Partnership built around learning, community — and play | April 16, 2014 | Almanac | Almanac Online |


Community - April 16, 2014

Partnership built around learning, community — and play

by Renee Batti

The cover of the April 2 edition of the Almanac featured a photo of Hillview Middle School students raising walls of a bright blue playhouse they had designed and built, under the guidance of woodshop teacher Mike Bratt, as part of the school's week-long, hands-on learning program pioneered in mid-March.

The completed structure was a source of pride to the junior builders, their parents, and their teacher. But what happened to "The House that Hillview Built" — which was pretty much without a practical function on the Menlo Park middle school campus — after it served its instructional purpose?

Thanks to the commitment of some community members to the nonprofit organization Puente, which serves residents of the county's South Coast communities — a largely poor population that includes farmworkers and their families — and the efforts of the students, Mr. Bratt and community volunteers, the structure now sits in the Puente playground in Pescadero.

"Already, the playhouse is a big success," said Kerry Lobel, Puente's executive director. "Seriously, there are children in there from morning until night."

Ms. Lobel said Pescadero has no parks or toddler playgrounds, "so the Puente property is home to a great toddler play structure, and now the fantastic playhouse. ... Many of the children that Puente serves live in small barracks or trailers, so the playhouse seems luxurious."

Barrett Moore, a parent volunteer who helped with the playhouse-building course, said she and other local people are regular supporters of Puente, a resource center that "runs all sorts of creative, educational, vocational and family services."

"The Hillview kids were so great," Ms. Moore said after the playhouse was delivered. "Their ideas and hard work really hit a home run with the little kids at Puente.

"The dog door needed to be explained to them, though. When you live in a labor camp, there is no such thing as a 'dog door.' But once it was explained, they began crawling in and out of it — just as our kids had imagined they would."

Mr. Bratt, along with adult volunteers and students Jacob Richter and Zach de Haff, delivered and installed the playhouse on a recent morning. "The rain of course decided to do its major drop just as we arrived at the community center to start unloading the project," Mr. Bratt said.

"We had lots of adult help, but our two students were right in the thick of things getting soaked and putting the house together."

Mr. Bratt said students in his "House that Hillview Built" mini-course "were completely responsible for the design of the playhouse and for the construction. I acted as the supervisor along with Barrett Moore and Arne Ericson (of Novo Construction in Menlo Park).

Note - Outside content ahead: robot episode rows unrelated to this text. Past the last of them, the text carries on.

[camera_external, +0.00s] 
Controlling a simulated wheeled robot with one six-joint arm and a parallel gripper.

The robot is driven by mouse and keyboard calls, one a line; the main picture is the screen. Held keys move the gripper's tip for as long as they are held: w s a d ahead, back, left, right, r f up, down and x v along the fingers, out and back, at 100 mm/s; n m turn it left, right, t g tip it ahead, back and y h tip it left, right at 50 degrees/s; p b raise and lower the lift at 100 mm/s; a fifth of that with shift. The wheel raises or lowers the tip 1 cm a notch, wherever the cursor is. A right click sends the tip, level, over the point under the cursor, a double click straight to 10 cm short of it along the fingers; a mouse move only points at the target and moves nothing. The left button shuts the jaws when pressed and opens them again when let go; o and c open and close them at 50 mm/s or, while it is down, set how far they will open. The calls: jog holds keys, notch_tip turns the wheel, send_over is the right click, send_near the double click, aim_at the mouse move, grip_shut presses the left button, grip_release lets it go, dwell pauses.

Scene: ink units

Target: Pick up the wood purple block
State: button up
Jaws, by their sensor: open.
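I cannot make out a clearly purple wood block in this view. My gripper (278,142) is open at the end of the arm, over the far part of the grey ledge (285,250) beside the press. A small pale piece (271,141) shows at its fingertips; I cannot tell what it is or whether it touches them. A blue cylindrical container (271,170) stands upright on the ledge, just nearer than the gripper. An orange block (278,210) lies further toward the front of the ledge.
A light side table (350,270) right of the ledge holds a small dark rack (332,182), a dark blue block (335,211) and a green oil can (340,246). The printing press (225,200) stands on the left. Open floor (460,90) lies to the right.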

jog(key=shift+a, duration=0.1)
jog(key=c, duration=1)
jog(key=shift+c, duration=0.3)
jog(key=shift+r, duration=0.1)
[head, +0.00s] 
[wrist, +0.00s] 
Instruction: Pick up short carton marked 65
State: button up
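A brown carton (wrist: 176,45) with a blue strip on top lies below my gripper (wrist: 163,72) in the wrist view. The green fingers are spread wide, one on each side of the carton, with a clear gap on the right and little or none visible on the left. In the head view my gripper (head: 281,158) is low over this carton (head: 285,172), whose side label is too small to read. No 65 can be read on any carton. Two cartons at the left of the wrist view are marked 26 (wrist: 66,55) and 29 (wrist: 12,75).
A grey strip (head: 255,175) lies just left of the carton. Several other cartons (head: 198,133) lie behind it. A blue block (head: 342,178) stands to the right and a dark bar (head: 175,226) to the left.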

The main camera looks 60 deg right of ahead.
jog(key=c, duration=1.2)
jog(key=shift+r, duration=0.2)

"The students were divided into three groups to create their vision of the playhouse. When each group had come up with a design, they had to present it to the rest of the students, and in the end they voted on the design they liked the best. As supervisors, we helped bring some of the ideas back to reality, but that was our only part of the design process."

Mr. Bratt said students were shown how to lay out a wall and "made aware of adjustments that needed to be done to fit the 6x6 limitation." Each group created a set of plans for their wall section, he said, and he designed the base structure, which, for many of the students, was their "first exposure to hammering." But it wasn't their last, and the structure was completed in good order, winning praise from the school community and beyond.

"It is my hope that the students came away with some construction knowledge and a sense of accomplishment, because many of the visitors (who) passed through the room could not believe that students had done almost all of the work," Mr. Bratt said.

"The community support was wonderful, the trailer we used to haul the sections was provided free of charge by Tony Shadle of Shadle Construction, and Arne Ericson gave up a week's worth of his time to help the students understand how to build a playhouse," he said. And without Ms. Moore's help, "the student design part of the project, and all of the details that needed to be done, would have been a nightmare for me."

Ms. Lobel of Puente noted in a written statement that the project "was a partnership between kids in two unique communities built around play. For some of these kids, the playhouse will be larger than their homes."

She said some common questions kids asked about the house were: Will it have a bathroom? Will it have furniture? What is a dog door? And, can I stay overnight?